Some people compartmentalize, and when crisis hits, compartmentalizing might help as a crisis coping mechanism. Temporarily. Compartmentalizing over time usually becomes harmful. In the immediate crisis, it allows you to get a few things done that are pressing but difficult to focus on. Over time, however, it creates silos which separate truths and reality. It is almost always accompanied by rationalization and excuses. In the process, all sorts of blame gets displaced, and a skewed perspective that makes sense in one compartment invites deception in other compartments.
Truth is always better than the comfort of compartmentalizing.

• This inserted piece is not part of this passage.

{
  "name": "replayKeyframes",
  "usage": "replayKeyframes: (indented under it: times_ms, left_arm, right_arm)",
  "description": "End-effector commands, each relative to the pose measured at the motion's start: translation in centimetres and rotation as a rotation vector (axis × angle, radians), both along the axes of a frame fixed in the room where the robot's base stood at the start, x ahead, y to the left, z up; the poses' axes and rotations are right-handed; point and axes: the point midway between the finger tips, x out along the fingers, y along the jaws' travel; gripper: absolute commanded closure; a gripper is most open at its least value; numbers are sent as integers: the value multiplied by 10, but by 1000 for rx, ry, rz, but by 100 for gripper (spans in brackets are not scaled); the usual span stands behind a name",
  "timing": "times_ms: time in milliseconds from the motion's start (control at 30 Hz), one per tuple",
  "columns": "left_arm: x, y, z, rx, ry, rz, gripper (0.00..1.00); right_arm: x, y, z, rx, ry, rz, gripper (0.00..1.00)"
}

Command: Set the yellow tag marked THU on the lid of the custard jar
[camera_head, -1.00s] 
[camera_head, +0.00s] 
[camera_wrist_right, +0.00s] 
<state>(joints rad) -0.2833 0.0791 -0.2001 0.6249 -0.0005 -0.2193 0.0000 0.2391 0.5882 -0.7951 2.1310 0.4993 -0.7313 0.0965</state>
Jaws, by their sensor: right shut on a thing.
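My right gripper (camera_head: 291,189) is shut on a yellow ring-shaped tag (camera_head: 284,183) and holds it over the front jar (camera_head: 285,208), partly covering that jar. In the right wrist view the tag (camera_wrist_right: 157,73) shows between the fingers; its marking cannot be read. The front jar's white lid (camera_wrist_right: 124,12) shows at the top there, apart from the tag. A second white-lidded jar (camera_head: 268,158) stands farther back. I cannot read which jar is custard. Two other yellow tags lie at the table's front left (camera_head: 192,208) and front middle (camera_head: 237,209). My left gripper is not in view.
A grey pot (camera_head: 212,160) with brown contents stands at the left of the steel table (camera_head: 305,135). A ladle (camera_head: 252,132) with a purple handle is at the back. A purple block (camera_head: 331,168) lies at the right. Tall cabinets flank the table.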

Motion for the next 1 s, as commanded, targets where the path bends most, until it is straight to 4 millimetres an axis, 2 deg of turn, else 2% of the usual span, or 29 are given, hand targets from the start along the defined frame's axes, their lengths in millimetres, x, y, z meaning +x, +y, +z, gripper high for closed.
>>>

I think compartmentalizing has almost become a valued skill in our culture. I’ve heard many declare, “I compartmentalize well” as a badge of accomplishment. But just because someone assigns value to a skill doesn’t make it helpful or healthy.
Compartmentalizing will help you be content in one area, while closing off other areas of your life. Compartmentalizing as an ongoing strategy instead of a temporary crisis mode tends to split most everything into two categories. First, the areas of life people feel are going well, the ones they deem as healthy, are often attributed to their own efforts. Second, the areas that are not going well are often blamed on others. They deem responsibility over some areas, the ones they’re proud of, but claim no control or influence in the areas they don’t understand.
Compartmentalizing is often rationalized as an energy-saver. However, when the walls between the categories are torn down, we realize some insights and efforts help more than one category at once. When we look for truth and let that truth change us, we heal and grow in multiple areas. We become more whole.
Truth isn’t always the easy way, but it is the most beneficial way to live fully and purposefully. Truth and wholeness walk hand in hand.